1. In Spring 1998 the Committee undertook an inquiry into aspects of the launch of Stage Three of Economic and Monetary Union (EMU), including the planned launch of the new single currency, the euro, which was then still some months away.[2] The inquiry focussed on the validity of the Chancellor's five economic tests, which he announced in October 1997 would be used to "define whether a clear and unambiguous case can be made" for UK entry to Stage Three of EMU;[3] the economic consequences of staying outside Stage Three for longer than the few years envisaged by the Chancellor; the degree of readiness in the UK for the advent of the single currency, while the UK remained, at least initially, outside; preparedness for the possibility of UK entry at a later date; and the handling of both euro and sterling exchange rate policy in Stage Three.

2. Stage Three of EMU commenced on 1 January 1999 with eleven European Union (EU) Member States, although not the UK, participating (see paragraph 5). In March 2000 we announced an inquiry to examine the operation of the first few months of Stage Three, following up our Report of April 1998. The terms of reference were to consider:

    —  monetary conditions to date, including the value of the euro and its position as an international reserve currency, and the actions and structure of the European Central Bank

    —  the performance and the future prospects of the euro area economy and the progression of economic convergence between Member States since the euro's launch

    —  whether developments in the euro area economy and the UK economy have made any substantive difference to an assessment of whether the UK satisfies (i) the Maastricht convergence criteria and (ii) the Government's "five economic tests"

    —  the implications for the euro of enlargement of the EU

    —  the National Changeover Plan and the level of preparation undertaken by (i) UK firms and (ii) the public sector for possible entry into Stage Three of EMU.

3. One issue we have again chosen not to consider is whether or not the UK should join Stage Three.
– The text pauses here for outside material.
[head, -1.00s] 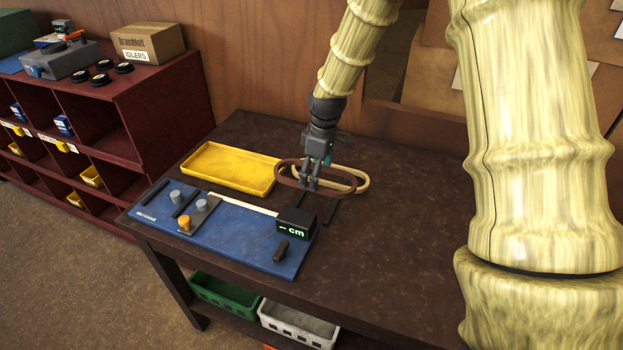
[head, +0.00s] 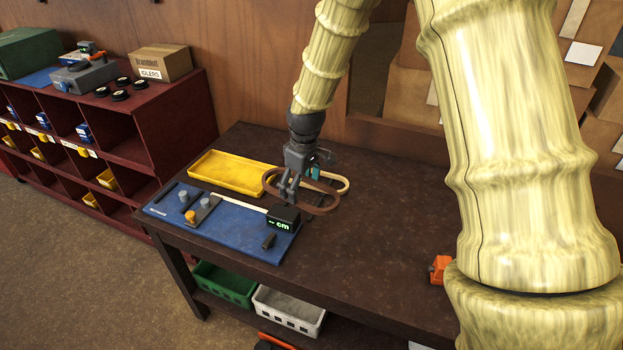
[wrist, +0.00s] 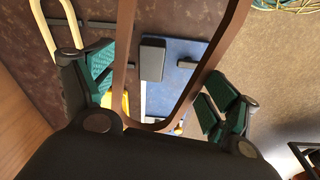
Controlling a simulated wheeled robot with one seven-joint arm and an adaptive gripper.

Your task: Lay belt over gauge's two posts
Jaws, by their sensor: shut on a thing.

We reiterate our comments of 1998: "Members of the Committee have differing views as to the intrinsic merits of EMU and we have therefore decided that it would be unproductive to attempt to reach a view as to whether the UK should or should not participate in Stage Three."[4] We have also chosen not to look in detail at the costs which might be incurred by businesses and others as a result of a decision to join Stage Three, an issue which is currently being considered by the Trade and Industry Committee.[5]

4. We heard oral evidence on six occasions in the course of this inquiry: from Mr James Barty, Chief European Equities Economist, Deutsche Bank, Professor Iain Begg, Joint Director, European Institute, South Bank University, Mr Roger Bootle, Specialist Adviser to this Committee on Monetary Policy, Professor Willem Buiter, former member of the Bank of England Monetary Policy Committee and now Chief Economist of the European Bank for Reconstruction and Development, and Dr Daniel Gros, Director, Centre for European Policy Studies (CEPS), on 13 June; from Commissioner Pedro Solbes Mira, the European Commissioner responsible for Economic and Monetary Affairs, and Commission officials, on 15 June; from Mr John Cushnaghan, Managing Director, Nissan Motor Manufacturing UK Ltd, Mr Andrew Thomas, Managing Director, The Nature Store plc, Mr Hugh Morgan Williams, Chairman, Canford Group plc, and Mr Simon Wolfson, Managing Director, Next plc, on 20 June; from the British Bankers' Association (BBA), the Confederation of British Industry (CBI), the Institute of Directors, and the Trades Union Congress (TUC), on 27 June; from Dawn Primarolo MP, Paymaster General, Miss Melanie Johnson MP, Economic Secretary, and officials, HM Treasury, on 11 July;[6] and from Rt Hon Gordon Brown MP, Chancellor of the Exchequer, on 25 July.[7] We visited Frankfurt and Berlin on 6-8 June in connection with this inquiry and a list of the briefings we received is annexed to this Report. We are grateful to all those who gave oral evidence or assisted with our briefings, and for the written evidence, much of it of an extremely high quality, which we have received.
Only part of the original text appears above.